#### Written request:
Only the span from the line containing "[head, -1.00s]" down to the line containing "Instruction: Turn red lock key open" is to be printed, exactly and inclusively, with pictures omitted.

#### Input for this task:
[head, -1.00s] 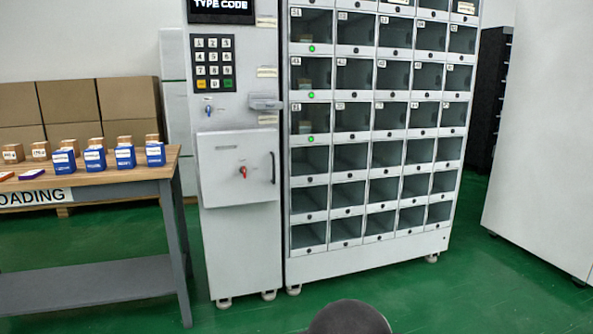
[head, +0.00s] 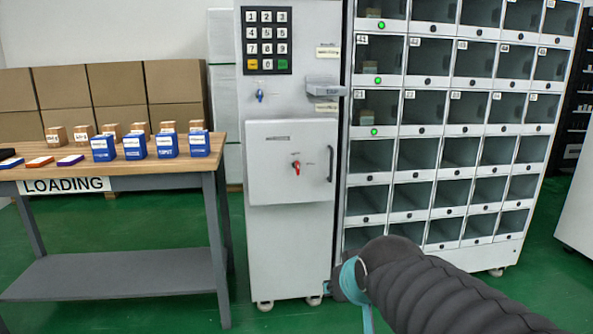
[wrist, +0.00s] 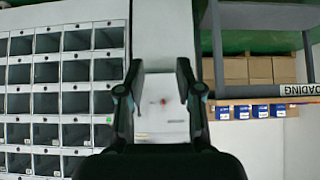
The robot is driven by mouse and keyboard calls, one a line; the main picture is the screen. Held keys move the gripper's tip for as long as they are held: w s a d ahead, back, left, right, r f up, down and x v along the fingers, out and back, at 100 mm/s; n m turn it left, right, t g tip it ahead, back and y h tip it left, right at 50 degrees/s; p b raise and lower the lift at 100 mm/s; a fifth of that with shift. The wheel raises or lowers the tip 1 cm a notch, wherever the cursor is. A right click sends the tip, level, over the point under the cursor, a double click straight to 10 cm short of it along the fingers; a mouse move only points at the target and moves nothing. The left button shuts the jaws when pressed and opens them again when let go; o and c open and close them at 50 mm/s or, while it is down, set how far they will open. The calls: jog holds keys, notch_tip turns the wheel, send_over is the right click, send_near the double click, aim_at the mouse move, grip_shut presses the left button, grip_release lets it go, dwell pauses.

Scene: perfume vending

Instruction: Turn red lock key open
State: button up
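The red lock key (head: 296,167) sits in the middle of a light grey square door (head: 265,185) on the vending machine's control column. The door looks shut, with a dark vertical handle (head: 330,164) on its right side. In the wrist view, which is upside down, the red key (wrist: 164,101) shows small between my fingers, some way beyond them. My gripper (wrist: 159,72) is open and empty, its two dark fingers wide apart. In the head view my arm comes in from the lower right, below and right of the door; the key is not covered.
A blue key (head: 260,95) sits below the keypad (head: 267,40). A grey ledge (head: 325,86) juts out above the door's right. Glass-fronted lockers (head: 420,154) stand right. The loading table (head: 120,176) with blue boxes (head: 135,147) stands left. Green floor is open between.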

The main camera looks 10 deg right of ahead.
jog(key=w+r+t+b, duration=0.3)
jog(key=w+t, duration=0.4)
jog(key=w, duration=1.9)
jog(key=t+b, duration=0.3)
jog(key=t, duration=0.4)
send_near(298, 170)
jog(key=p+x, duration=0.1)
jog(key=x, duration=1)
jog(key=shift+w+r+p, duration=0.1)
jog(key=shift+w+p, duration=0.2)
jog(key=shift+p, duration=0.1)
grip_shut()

---

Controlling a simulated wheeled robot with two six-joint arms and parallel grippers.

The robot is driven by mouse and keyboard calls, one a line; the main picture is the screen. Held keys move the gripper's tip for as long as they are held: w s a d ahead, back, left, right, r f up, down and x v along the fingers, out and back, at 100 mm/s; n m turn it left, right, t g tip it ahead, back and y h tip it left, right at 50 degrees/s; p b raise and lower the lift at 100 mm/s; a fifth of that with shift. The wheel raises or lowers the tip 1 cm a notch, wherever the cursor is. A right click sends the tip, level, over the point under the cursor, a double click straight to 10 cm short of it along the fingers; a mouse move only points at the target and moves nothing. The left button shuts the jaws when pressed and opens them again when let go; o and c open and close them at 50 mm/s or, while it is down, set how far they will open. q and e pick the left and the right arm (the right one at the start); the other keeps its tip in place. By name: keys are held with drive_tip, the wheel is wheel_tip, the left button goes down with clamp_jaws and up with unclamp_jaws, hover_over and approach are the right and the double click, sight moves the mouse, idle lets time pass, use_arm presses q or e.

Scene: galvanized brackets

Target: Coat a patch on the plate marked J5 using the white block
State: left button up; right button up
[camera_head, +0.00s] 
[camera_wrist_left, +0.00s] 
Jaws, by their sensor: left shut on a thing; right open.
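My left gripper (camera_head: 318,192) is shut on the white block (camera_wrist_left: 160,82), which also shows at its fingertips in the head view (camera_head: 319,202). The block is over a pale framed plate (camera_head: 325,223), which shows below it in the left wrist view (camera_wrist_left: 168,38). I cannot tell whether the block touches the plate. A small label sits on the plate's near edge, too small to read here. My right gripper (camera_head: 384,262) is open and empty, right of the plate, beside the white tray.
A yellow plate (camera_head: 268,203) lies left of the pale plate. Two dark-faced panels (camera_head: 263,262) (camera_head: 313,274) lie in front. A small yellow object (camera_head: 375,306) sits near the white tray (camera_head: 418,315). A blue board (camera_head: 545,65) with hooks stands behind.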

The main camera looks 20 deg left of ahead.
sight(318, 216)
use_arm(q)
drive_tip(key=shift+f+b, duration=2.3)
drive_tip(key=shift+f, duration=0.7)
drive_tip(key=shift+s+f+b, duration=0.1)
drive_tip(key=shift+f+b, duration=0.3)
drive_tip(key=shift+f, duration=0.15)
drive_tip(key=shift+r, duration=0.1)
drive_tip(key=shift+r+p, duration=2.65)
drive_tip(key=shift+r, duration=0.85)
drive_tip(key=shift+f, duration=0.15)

#### In response:
[head, -1.00s] 
[head, +0.00s] 
[wrist, +0.00s] 
The robot is driven by mouse and keyboard calls, one a line; the main picture is the screen. Held keys move the gripper's tip for as long as they are held: w s a d ahead, back, left, right, r f up, down and x v along the fingers, out and back, at 100 mm/s; n m turn it left, right, t g tip it ahead, back and y h tip it left, right at 50 degrees/s; p b raise and lower the lift at 100 mm/s; a fifth of that with shift. The wheel raises or lowers the tip 1 cm a notch, wherever the cursor is. A right click sends the tip, level, over the point under the cursor, a double click straight to 10 cm short of it along the fingers; a mouse move only points at the target and moves nothing. The left button shuts the jaws when pressed and opens them again when let go; o and c open and close them at 50 mm/s or, while it is down, set how far they will open. The calls: jog holds keys, notch_tip turns the wheel, send_over is the right click, send_near the double click, aim_at the mouse move, grip_shut presses the left button, grip_release lets it go, dwell pauses.

Scene: perfume vending

Instruction: Turn red lock key open

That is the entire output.